I have some data and I want to split it up into smaller groups that maintain a common ratio. I wrote a function that will take an input of two array and calculate the size ratio and then tell me the options for how many groups I can split it into (if all the groups are the same size), here is the function:
def cross_validation_group(train_data, test_data):
import numpy as np
from calculator import factors
test_length = len(test_data)
train_length = len(train_data)
total_length = test_length + train_length
ratio = test_length/float(total_length)
possibilities = factors(total_length)
print possibilities
print possibilities[len(possibilities)-1] * ratio
super_count = 0
for i in possibilities:
if i < len(possibilities)/2:
pass
else:
attempt = float(i * ratio)
if attempt.is_integer():
print str(i) + " is an option for total size with " + str(attempt) + " as test size and " + str(i - attempt) + " as train size! This is with " + str(total_length/i) + " folds."
else:
pass
folds = int(raw_input("So how many folds would you like to use? If no possibilities were given that would be sufficient, type 0: "))
if folds != 0:
total_size = total_length/folds
test_size = float(total_size * ratio)
train_size = total_size - test_size
columns = train_data[0]
columns= len(columns)
groups = np.empty((folds,(test_size + train_size),columns))
i = 0
a = 0
b = 0
for j in range (0,folds):
test_size_new = test_size * (j + 1)
train_size_new = train_size * j
total_size_new = (train_size + test_size) * (j + 1)
cut_off = total_size_new - train_size
p = 0
while i < total_size_new:
if i < cut_off:
groups[j,p] = test_data[a]
a += 1
else:
groups[j,p] = train_data[b]
b += 1
i += 1
p += 1
return groups
else:
print "This method cannot be used because the ratio cannot be maintained with equal group sizes other than for the options you were givens"
So my question is how can I make it so that a third input to the function that will be the number of folds and change the function around so that rather than iterating through to make sure that each group has the same amount with the right ratio, it will just have the right ratio, but varying sizes?

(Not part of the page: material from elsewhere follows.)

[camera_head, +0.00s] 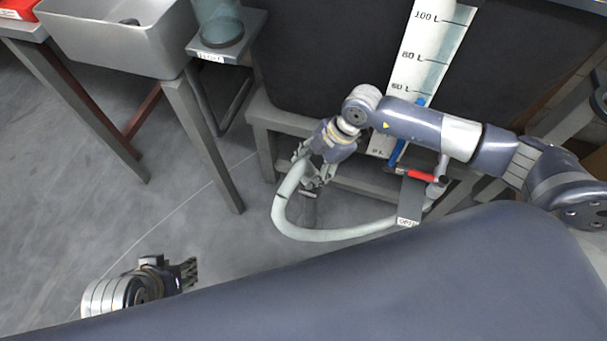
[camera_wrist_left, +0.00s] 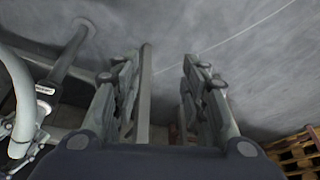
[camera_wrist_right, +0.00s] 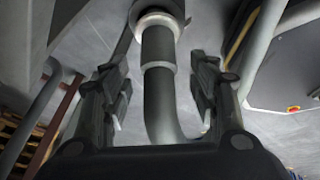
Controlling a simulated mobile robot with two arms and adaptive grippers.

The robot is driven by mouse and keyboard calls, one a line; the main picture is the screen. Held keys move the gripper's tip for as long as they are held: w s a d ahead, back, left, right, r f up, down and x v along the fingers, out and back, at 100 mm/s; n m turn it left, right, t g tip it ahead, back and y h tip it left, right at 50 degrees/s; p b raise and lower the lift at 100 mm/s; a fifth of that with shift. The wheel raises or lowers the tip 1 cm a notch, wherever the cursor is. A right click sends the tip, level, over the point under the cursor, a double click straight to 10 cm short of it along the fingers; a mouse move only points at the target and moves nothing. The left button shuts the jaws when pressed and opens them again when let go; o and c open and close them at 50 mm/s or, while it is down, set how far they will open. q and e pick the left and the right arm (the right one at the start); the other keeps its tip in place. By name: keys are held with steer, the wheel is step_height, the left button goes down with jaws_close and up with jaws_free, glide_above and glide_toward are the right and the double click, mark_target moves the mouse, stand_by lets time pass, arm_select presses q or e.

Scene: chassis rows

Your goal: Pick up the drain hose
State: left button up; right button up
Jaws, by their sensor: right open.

Addition for @JamesHolderness
So your method is almost perfect, but here is one issue:
with lengths 357 and 143 with 9 folds, this is the returning list:
[(39, 16), (39, 16), (39, 16), (39, 16), (39, 16), (39, 16), (39, 16), (39, 16), (39, 16)]
now when you add up the columns, you get this: 351 144
the 351 is fine because it's less than 357, but the 144 doesn't work because it is greater than 143! The reason for this is that 357 and 143 are lengths of arrays, so the 144th row of that array does not exist...